SUPPLIED DATA:
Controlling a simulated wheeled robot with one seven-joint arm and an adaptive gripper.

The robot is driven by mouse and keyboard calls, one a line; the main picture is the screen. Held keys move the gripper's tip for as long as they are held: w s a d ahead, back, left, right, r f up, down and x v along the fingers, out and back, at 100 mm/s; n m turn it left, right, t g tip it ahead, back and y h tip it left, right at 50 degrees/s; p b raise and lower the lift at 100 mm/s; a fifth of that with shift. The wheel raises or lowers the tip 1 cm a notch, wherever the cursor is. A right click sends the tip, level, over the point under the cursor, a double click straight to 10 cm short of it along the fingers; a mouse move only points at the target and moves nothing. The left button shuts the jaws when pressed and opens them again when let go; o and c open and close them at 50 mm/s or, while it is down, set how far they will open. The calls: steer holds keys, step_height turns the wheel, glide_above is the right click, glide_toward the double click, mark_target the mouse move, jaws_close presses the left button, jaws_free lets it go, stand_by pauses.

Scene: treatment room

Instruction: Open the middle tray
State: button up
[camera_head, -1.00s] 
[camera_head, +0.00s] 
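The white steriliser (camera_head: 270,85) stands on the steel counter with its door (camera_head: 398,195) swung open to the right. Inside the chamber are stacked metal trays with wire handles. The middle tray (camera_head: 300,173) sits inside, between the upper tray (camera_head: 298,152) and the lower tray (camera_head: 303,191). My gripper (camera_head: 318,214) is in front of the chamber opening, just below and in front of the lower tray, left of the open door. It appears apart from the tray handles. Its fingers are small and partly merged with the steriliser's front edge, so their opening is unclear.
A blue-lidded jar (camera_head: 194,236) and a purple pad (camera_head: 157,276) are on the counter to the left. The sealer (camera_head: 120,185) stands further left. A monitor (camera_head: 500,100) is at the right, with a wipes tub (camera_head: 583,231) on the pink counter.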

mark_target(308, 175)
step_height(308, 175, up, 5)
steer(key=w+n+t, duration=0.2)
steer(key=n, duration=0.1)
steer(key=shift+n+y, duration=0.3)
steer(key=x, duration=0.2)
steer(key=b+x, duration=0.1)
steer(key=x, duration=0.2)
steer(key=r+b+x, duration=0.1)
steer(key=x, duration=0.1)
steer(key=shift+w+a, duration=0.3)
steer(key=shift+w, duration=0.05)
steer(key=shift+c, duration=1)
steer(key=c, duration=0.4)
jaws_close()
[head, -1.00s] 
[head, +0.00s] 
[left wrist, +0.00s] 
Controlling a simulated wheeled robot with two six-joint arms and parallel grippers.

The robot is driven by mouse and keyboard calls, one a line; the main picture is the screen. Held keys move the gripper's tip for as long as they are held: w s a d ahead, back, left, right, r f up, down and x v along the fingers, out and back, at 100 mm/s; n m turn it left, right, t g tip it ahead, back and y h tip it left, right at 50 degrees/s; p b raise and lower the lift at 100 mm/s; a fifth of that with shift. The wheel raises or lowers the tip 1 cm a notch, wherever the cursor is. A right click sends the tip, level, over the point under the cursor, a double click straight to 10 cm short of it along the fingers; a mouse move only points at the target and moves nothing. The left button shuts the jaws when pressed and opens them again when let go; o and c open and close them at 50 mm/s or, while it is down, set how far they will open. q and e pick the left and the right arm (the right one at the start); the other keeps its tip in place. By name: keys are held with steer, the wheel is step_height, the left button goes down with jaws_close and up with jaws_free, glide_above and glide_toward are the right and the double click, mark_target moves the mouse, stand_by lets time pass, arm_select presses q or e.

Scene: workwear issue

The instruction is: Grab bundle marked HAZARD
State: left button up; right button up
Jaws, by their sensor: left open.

WORK TO BE COMPLETED: Reproduce the lines from the one containing "The instruction is: Grab bundle marked HAZARD" to the end of the entries, keeping both ends and adding nothing.

RESPONSE BELOW:
The instruction is: Grab bundle marked HAZARD
State: left button up; right button up
Jaws, by their sensor: left open.

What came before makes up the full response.